Do this:
Exactly the lines from the one with "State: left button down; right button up" through the one with "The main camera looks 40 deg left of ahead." should be returned, both ends included and nothing else. Omit any pictures.

------ Extracted records

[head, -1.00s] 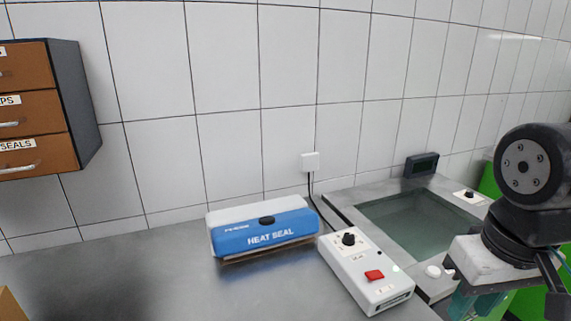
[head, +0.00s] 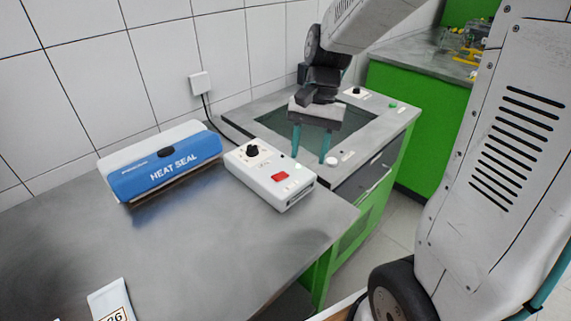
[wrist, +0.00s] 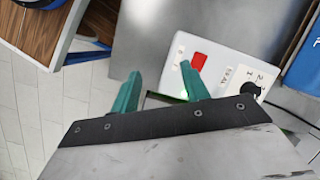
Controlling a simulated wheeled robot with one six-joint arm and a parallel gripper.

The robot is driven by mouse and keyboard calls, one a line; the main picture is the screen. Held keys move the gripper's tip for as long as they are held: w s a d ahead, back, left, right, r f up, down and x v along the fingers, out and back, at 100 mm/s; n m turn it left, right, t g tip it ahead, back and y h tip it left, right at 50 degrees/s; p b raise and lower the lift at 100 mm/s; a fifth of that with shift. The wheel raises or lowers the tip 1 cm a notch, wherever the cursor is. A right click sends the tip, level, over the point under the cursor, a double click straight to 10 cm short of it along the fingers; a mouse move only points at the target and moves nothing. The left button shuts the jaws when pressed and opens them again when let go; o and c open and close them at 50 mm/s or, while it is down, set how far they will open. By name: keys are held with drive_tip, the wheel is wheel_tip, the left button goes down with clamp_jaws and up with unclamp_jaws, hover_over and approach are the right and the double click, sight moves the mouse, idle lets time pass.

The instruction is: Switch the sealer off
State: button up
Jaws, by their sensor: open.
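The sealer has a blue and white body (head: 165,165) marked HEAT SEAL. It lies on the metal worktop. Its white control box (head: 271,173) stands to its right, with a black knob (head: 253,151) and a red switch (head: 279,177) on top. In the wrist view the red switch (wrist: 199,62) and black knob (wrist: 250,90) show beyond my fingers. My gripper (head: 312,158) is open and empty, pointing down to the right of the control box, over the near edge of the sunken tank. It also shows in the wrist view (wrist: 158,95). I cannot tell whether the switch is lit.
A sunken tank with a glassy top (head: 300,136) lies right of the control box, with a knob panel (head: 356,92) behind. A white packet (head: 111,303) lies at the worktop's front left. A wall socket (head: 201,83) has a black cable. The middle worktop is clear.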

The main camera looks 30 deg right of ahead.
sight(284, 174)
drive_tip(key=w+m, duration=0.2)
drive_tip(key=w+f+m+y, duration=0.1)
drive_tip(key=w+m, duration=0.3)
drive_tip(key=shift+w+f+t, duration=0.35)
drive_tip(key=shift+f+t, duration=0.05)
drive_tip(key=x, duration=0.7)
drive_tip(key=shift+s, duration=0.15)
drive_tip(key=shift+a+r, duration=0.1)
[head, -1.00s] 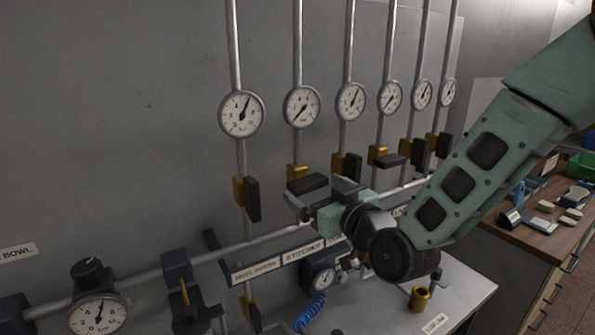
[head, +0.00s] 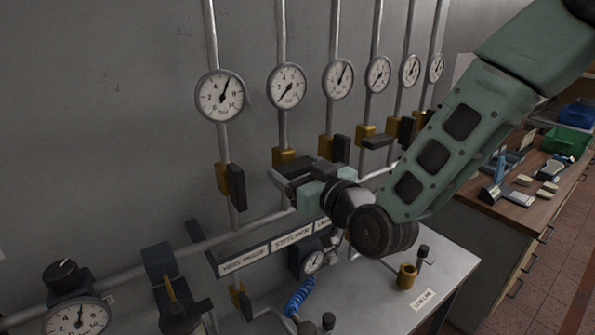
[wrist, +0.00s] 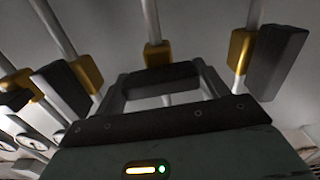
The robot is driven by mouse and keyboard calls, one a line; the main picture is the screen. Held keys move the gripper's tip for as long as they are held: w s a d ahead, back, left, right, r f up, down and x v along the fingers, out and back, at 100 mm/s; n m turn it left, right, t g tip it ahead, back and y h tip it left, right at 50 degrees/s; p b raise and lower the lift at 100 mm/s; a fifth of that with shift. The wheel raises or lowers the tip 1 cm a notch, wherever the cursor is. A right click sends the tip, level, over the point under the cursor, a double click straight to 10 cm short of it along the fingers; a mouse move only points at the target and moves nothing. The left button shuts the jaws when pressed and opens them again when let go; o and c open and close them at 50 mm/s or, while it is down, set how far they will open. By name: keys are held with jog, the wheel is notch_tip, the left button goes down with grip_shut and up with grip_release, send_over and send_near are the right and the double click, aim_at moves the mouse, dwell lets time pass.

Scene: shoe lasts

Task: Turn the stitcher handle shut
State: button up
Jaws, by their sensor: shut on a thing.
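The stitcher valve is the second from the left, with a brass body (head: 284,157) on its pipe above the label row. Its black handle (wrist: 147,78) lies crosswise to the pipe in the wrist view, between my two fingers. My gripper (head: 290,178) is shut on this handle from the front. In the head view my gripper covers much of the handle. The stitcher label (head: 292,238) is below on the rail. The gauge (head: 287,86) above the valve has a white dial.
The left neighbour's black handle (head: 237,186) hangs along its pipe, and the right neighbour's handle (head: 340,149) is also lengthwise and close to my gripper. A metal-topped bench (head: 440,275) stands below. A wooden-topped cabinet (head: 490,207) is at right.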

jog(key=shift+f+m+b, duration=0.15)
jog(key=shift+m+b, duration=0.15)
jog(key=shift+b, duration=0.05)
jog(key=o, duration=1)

------------
------ Extracted records

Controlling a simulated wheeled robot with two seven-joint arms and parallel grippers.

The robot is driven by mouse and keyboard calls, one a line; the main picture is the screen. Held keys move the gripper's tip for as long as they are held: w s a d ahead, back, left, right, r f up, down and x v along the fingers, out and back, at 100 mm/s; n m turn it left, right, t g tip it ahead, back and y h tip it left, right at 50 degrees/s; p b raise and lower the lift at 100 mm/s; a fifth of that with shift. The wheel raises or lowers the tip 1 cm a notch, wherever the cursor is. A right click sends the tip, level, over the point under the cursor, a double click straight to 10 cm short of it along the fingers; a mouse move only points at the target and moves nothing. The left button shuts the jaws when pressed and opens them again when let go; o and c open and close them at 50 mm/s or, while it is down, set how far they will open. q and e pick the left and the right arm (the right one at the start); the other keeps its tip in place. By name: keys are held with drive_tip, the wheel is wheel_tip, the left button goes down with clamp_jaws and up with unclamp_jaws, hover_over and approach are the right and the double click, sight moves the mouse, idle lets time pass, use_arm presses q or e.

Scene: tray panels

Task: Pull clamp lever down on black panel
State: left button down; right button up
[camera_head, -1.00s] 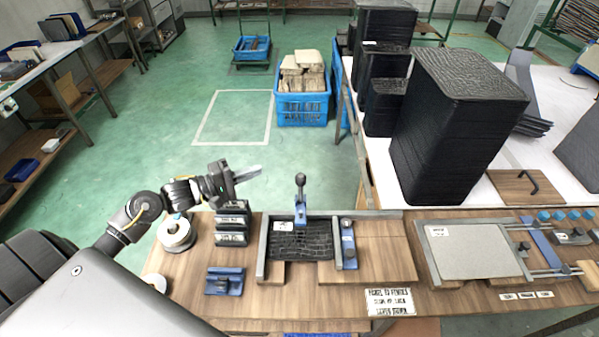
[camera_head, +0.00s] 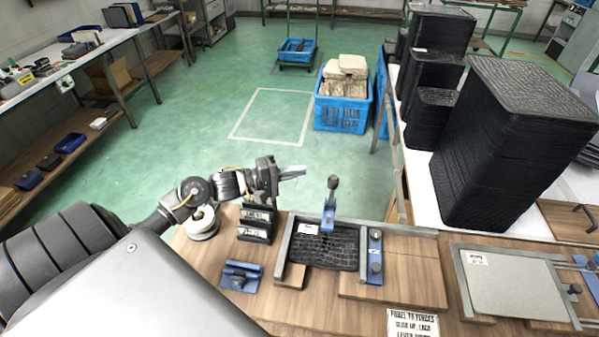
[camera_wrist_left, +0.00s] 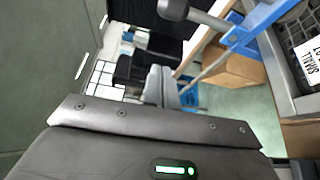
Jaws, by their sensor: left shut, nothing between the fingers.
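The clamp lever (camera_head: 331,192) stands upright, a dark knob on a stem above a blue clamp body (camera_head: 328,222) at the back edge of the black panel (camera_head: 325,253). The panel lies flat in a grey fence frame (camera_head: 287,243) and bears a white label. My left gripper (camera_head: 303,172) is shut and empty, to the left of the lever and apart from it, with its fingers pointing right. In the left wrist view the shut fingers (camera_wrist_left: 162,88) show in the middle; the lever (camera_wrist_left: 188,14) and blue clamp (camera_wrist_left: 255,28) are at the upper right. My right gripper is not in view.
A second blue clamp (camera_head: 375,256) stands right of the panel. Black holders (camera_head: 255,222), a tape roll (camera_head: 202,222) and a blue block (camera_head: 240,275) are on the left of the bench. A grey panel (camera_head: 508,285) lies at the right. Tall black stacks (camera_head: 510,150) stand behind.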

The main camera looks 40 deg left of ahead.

------------
------ Extracted records

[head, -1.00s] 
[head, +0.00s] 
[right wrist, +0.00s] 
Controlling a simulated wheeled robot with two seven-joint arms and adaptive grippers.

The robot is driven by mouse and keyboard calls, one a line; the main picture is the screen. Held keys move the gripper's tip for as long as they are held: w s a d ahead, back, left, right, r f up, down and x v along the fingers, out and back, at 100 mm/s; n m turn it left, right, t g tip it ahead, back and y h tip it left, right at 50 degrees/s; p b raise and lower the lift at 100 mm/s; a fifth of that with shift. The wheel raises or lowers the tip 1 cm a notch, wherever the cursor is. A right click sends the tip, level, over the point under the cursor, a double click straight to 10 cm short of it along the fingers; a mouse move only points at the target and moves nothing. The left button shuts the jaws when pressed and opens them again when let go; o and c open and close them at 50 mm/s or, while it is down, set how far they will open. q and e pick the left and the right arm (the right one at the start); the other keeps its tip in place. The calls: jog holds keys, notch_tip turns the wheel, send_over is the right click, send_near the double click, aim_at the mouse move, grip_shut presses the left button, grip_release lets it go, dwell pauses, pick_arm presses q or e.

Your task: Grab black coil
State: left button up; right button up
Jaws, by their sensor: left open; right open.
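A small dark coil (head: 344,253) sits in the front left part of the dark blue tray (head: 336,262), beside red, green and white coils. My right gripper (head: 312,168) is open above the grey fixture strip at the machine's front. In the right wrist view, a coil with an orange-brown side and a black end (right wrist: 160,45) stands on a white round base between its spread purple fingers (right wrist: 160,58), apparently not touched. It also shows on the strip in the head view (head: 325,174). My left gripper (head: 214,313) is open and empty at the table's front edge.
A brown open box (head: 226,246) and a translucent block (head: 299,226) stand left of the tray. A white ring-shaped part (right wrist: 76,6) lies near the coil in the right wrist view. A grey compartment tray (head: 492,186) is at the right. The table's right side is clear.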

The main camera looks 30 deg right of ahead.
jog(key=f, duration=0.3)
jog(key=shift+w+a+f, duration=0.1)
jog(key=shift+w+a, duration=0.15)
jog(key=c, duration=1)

------------

Output below:
State: left button down; right button up
[camera_head, -1.00s] 
[camera_head, +0.00s] 
[camera_wrist_left, +0.00s] 
Jaws, by their sensor: left shut, nothing between the fingers.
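The clamp lever (camera_head: 331,192) stands upright, a dark knob on a stem above a blue clamp body (camera_head: 328,222) at the back edge of the black panel (camera_head: 325,253). The panel lies flat in a grey fence frame (camera_head: 287,243) and bears a white label. My left gripper (camera_head: 303,172) is shut and empty, to the left of the lever and apart from it, with its fingers pointing right. In the left wrist view the shut fingers (camera_wrist_left: 162,88) show in the middle; the lever (camera_wrist_left: 188,14) and blue clamp (camera_wrist_left: 255,28) are at the upper right. My right gripper is not in view.
A second blue clamp (camera_head: 375,256) stands right of the panel. Black holders (camera_head: 255,222), a tape roll (camera_head: 202,222) and a blue block (camera_head: 240,275) are on the left of the bench. A grey panel (camera_head: 508,285) lies at the right. Tall black stacks (camera_head: 510,150) stand behind.

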The main camera looks 40 deg left of ahead.

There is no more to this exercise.